Analyzing context

Overview

Use context analyzer to help determine what normal looks like in your environment. It provides a baseline that you can use to detect anomalies against. Use context analyzer to reduce false positives and benign investigative leads by determining the significance of a particular artifact. If a file or process is a common occurrence, it is likely benign. However, if it represents a rare occurrence, it might be indicative of an issue that requires further investigation. Context analyzer is the first step in helping you gather actionable data quickly and accurately about the normal state of an environment. By understanding the typical patterns in a digital environment, you can better focus on anomalies that might pose a true threat.

Context analyzer provides visibility into the most recent activity for processes, files, IP addresses, and process hashes across all online endpoints. Using both file at rest (Index) and historical (Recorder Database) data, context analyzer displays a visual summary of the data followed by a searchable details grid. A sampling of the most recent data from each endpoint is provided, which attempts to prioritize outliers on each endpoint.

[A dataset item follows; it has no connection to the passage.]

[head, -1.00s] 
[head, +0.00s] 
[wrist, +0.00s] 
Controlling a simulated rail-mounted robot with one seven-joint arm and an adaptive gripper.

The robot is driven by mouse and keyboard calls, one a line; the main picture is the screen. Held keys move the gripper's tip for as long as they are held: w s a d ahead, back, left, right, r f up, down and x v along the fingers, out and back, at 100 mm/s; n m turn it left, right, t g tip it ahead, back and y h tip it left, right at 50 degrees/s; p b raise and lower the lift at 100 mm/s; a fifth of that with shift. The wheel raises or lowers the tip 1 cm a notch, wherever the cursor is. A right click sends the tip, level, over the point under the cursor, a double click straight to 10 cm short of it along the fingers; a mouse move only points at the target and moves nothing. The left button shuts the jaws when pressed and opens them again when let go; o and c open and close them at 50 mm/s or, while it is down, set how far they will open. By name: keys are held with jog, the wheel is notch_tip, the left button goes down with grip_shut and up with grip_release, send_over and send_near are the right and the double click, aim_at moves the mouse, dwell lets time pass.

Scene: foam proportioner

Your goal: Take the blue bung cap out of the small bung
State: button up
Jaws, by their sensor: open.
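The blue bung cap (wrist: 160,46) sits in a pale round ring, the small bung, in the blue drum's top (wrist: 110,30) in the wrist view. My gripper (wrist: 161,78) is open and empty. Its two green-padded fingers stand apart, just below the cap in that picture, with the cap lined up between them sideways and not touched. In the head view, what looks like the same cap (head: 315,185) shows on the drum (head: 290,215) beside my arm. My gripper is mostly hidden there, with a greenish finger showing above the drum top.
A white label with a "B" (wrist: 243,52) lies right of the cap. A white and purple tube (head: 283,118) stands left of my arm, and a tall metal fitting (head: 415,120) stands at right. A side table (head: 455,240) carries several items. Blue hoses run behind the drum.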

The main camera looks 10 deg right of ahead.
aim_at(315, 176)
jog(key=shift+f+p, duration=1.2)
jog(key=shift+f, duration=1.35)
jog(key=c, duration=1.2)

Context analyzer queries all files at rest and historical data across every online endpoint, visualizes that data and provides “context” for how an artifact appears in an environment. Such context helps answer questions such as: “Is this artifact normal in my environment?” “Does it exist across just a few or thousands of endpoints?”, “Which users are typically associated with this artifact?", "Does this artifact have the same hash everywhere, or are their many different hashes?", and "Are there any obvious outliers associated with this artifact?".

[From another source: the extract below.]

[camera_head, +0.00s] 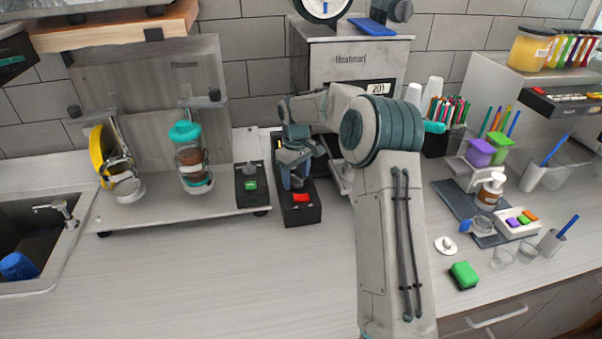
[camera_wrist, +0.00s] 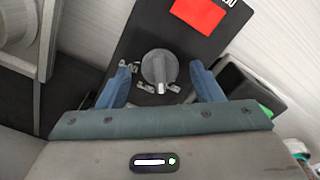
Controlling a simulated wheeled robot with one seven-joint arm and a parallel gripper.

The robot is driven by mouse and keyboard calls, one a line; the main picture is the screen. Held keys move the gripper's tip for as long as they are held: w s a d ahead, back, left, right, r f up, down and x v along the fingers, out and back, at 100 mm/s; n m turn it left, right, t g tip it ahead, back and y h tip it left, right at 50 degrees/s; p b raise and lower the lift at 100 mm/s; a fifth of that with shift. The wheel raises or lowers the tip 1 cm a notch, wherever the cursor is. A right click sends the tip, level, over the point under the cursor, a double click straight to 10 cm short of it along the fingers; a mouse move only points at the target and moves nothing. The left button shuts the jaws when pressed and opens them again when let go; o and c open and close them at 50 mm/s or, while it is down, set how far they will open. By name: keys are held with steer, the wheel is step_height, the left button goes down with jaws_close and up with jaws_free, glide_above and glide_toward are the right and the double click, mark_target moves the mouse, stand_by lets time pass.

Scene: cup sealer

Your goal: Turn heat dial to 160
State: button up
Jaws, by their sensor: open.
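The heat dial (camera_wrist: 159,68) is a round grey knob with a pale pointer bar, mounted on a black control panel (camera_wrist: 185,35). In the wrist view the bar points toward the bottom of the picture. My gripper (camera_wrist: 160,80) is open, with one blue finger on each side of the dial and a visible gap on both sides. Small markings around the dial are too blurred to read. In the head view my gripper (camera_head: 293,178) is over the black control box (camera_head: 301,214), and my arm and gripper hide the dial there.
A red switch (camera_head: 301,197) is on the front of the box; it also shows in the wrist view (camera_wrist: 198,14). A black box with a green button (camera_head: 250,184) stands just left. The grey sealer machine (camera_head: 350,60) stands behind. The front left counter is clear.

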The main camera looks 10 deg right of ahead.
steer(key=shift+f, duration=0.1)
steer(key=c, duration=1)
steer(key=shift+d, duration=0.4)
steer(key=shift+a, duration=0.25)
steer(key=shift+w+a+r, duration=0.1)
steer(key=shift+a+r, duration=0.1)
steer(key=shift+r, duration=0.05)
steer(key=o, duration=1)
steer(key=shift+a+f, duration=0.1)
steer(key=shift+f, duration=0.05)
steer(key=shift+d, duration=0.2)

When you query an artifact, the endpoints that you target return the most recent data available for each artifact. Each endpoint provides responses grouped according to hash, path, operating system, endpoint, and user. Context Analyzer automates the searching for you and returns results received at 95% completion or a maximum of four minutes.

As context analyzer focuses on the most recent activity for an artifact it is important to understand that it works best at identifying the “normality” of an artifact in an environment, and when searching for unique outliers across an enterprise. Context analyzer is not suited for attempting searches such as finding the single outlier in 1000 similar events on a single endpoint. Live Connect and sensors are still often best for that type of analysis or investigation. Context analyzer does not take the place of deployed Intel documents when you need the assurance of artifact existence or non-existence across an entire environment.

Full file path searches are not currently supported.

Example use cases

Example (A): UserA was executing process svcapp-init.exe on this endpoint. Context analyzer can tell you if this process is common across the environment and which users are typically running it.

Example (B): A powershell executable is found in what looks like a non-standard directory. Context analyzer can show you if this path is commonly used anywhere else for this binary, does this binary have a hash in common with other powershell binaries or is this hash unique, is this associated with any particular operating system, if it is being run frequently across the enterprise, and which users are running it.

Example (C): You are creating a new Intel document to help you detect a potential threat. Using context analyzer, you can quickly determine how common a file, hash, process name, or IP address is in the environment and if it would cause an excessive amount of false positive alerts.

Time filters can be very useful in the combined view; however, you might need a very short window due to the quantity of events.

Analyze the context of artifacts

  1. Select artifacts to examine from the Gather Samples bar on the Threat Response Context Analyzer page. Select one of the following values, provide an artifact of interest, select the computer groups to examine and click Search.
    • File Name - File Name analysis supports any text, Full file path searches are not currently supported.
    • Hash - Hash analysis does not support special characters.
    • IP Address- IP Address analysis supports valid IPv4 or IPv6 address forms.
    • Process Name - Process Name analysis supports any text.
    • The search terms that you use are literal terms. Regular expressions and wildcards are not supported.

  2. The Details section provides a list view of the endpoints on which a match has occurred. You can open a direct connection to the endpoint on which the match occurs. After opening a direct connection to an endpoint from a context analyzer result, the workbench displays all events that happened within one minute of the timestamp of the initially selected event.

Users who are assigned the Threat Response Read Only User role must have the Interact Ask Dynamic Question permission to use Context Analyzer.